Затем, неукоснительно следуя словам книги, я произвел проекцию этого красного камня на такое же количество ртути (снова в присутствии одной лишь Пернелл, в том же доме, около пяти часов вечера) — и получил из нее почти столько же чистого золота, которое, будучи более мягким, бесспорно лучше золота обычного.
Скажу откровенно: я проделал это трижды с помощью Пернелл, которая понимала все это не хуже меня, так как помогала мне в моих операциях; и, несомненно, попытайся она совершить это самостоятельно, она достигла бы успеха так же, как и я.
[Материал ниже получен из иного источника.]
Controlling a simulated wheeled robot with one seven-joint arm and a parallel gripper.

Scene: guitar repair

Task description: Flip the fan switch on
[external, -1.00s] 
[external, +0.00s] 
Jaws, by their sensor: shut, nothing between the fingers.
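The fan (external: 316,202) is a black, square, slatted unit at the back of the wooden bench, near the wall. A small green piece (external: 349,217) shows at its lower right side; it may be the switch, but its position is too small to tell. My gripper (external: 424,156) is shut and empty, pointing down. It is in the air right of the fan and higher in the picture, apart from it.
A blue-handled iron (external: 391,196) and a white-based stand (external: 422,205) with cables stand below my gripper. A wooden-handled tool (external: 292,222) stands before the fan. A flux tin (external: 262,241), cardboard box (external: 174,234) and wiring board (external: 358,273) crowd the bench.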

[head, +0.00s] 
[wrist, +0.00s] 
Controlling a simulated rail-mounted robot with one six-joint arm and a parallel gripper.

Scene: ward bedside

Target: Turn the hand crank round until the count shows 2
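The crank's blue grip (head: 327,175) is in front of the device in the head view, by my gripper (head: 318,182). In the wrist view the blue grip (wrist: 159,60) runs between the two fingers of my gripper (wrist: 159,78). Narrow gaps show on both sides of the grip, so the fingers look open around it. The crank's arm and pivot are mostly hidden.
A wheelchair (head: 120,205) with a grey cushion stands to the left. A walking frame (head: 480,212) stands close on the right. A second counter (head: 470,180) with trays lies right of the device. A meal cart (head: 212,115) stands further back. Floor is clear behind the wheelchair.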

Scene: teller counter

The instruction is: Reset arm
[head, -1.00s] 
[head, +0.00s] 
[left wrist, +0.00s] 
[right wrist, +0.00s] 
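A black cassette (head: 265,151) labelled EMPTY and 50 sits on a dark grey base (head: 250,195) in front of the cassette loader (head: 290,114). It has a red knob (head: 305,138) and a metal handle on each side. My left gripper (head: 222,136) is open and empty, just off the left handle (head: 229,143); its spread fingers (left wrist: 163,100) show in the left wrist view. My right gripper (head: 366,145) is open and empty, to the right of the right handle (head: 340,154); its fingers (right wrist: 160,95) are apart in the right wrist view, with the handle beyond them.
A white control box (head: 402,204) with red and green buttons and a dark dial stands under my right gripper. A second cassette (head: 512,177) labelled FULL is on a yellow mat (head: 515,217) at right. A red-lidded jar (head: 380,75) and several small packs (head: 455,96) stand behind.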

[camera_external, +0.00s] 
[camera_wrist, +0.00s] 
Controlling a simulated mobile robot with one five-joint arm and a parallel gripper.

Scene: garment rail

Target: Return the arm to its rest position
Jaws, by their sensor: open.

Преуспев однажды, я уже свершил достаточно, но мне доставляло большое удовольствие наблюдать и созерцать восхитительную работу природы в сосудах…
Долгое время я опасался, что Пернелл не сможет скрыть избытка радости, степень которой я мог оценить по тому, что испытывал сам, и боялся, как бы она не проронила своим родичам словечко о великих сокровищах, которыми мы теперь обладали; ибо от избытка радости человек теряет рассудок так же, как и от великой тяжести на сердце; но Всевышний милостью своей не только исполнил мою душу таким счастьем, но и даровал мне супругу сдержанную и мудрую, — ибо она сверх того была способна не только рассуждать, но и делать все в согласии с рассудком, и была осмотрительнее, чем обычно бывают женщины; и превыше всего достойно похвалы то, что она была чрезвычайно набожной, а потому, лишившись надежды выносить детей и будучи уже в возрасте немолодом, обратила, как и я, свои помыслы к Богу и предалась делам милосердным.
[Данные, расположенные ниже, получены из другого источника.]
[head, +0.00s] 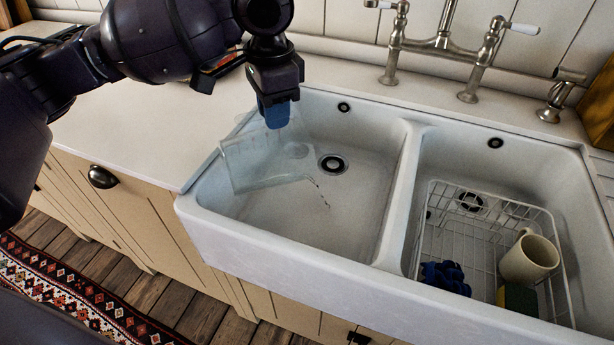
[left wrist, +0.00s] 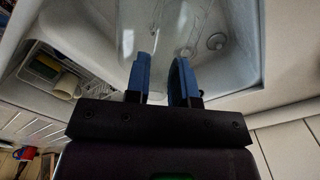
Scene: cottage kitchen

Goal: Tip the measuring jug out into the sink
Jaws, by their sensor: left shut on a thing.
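The clear measuring jug (head: 252,165) is over the left basin of the white double sink (head: 300,250), tilted with its mouth toward the lower right. A thin trickle of liquid shows beyond its lip, above the basin floor. My left gripper (head: 277,112) is shut on the jug at its upper side. In the left wrist view the blue fingertips (left wrist: 160,80) close on part of the transparent jug (left wrist: 185,35); the exact grip is hard to see through the clear wall. How much liquid is left inside cannot be made out. My right gripper is not in view.
The right basin holds a white wire rack (head: 470,245) with a cream mug (head: 528,258), a dark blue scrubber (head: 445,277) and a sponge (head: 517,299). A bridge tap (head: 440,45) stands behind the divider. The counter (head: 130,125) left of the sink is clear.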

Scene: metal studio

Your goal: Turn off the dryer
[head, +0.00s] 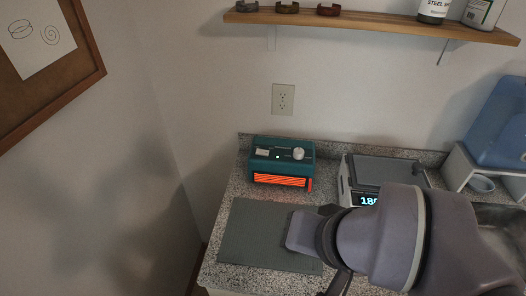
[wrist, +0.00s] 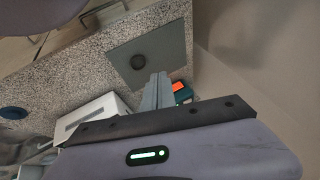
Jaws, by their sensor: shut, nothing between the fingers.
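The dryer (head: 268,155) is a teal box on the counter near the wall. Its front slots glow orange, a small green light shows on it, and a silver knob (head: 299,154) is on its top right. In the wrist view the dryer (wrist: 181,88) shows only in part, just right of my fingers and partly hidden behind them. My gripper (wrist: 158,76) is shut and empty, with its grey fingers together. In the head view my arm is over the counter in front of the dryer, and the fingertips are not clear there.
A white device with a lit display (head: 369,200) stands right of the dryer. A blue bin (head: 497,125) and sink are farther right. A shelf (head: 380,22) hangs above.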

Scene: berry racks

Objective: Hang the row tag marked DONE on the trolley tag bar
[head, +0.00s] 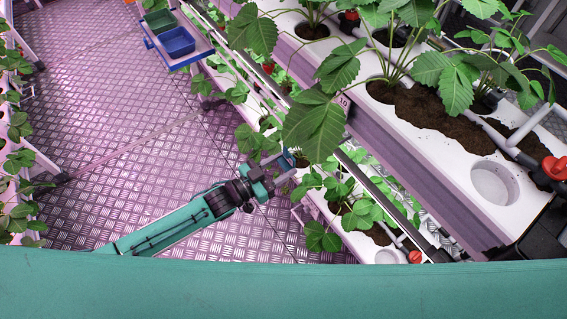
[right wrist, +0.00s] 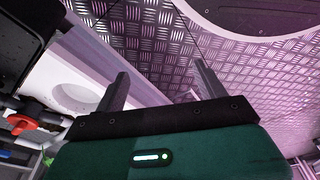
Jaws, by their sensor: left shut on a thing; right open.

Никола и Пернелл основали и обеспечили постоянным доходом четырнадцать больниц, три часовни и семь церквей в Париже. «В Булони мы совершили почти столько же, сколько в Париже, не говоря уже о помощи, которую мы оба оказывали нуждающимся, в особенности вдовам и сиротам. Но если я назову здесь их имена, прикрываясь маской добродетели, то обрету награду только в мире сем, да и особы, о которых идет речь, будут этим недовольны». Слова Фламеля внушают доверие своей прямотой и скромностью; назвать их исповедью шарлатана не поворачивается язык. Арка, которую построили на средства Фламеля на парижском кладбище Невинноубиенных младенцев, украшена фресками, аллегорически представляющими великую тайну алхимии. Эти фрески превратились в объект паломничества для герметистов XVII–XVIII веков. Заявленный успех Фламеля стимулировал дальнейшее развитие алхимии и обеспечил этому искусству популярность на долгое время.
Познакомившись со всеми этими удивительными сообщениями, невольно склоняешься к тому, чтобы уверовать в трансмутацию. Что можно им противопоставить? Возможно, хотя и маловероятно, что короли и герцоги воздавали должное хитрости удачливых адептов, а вовсе не их истинным алхимическим способностям. Разве в более поздние времена монархи не вознаграждали за ловкость рук самых обычных фокусников, появлявшихся у них при дворе? Этот обычай сохранялся и в начале XX века. Вопрос в том, верили ли на самом деле в чудотворную силу своего искусства Фердинанд, Рудольф, Фредерик и прочие августейшие алхимики. Если да, то зачем им понадобилось награждать тех, кто пытался обмануть их? И зачем им понадобилось защищать алхимию и доказывать ее могущество? Чтобы прочие европейские монархи поверили в их несметные богатства и способность воевать сколь угодно долго? А как насчет сухих и трезвых свидетельств, которые приводят серьезные ученые — Мартини, Цвингер, Динхайм, Гельвеций и другие? Неужели их тоже было легко обмануть? А ведь кое-кто из них проводил операции собственноручно. Иногда заявляют, будто на самом деле алхимики-шарлатаны украдкой добавляли в тигель какое-то золотосодержащее вещество. Какой проницательный вывод! Можно подумать, что опытный ученый купился бы на такое грубое трюкачество.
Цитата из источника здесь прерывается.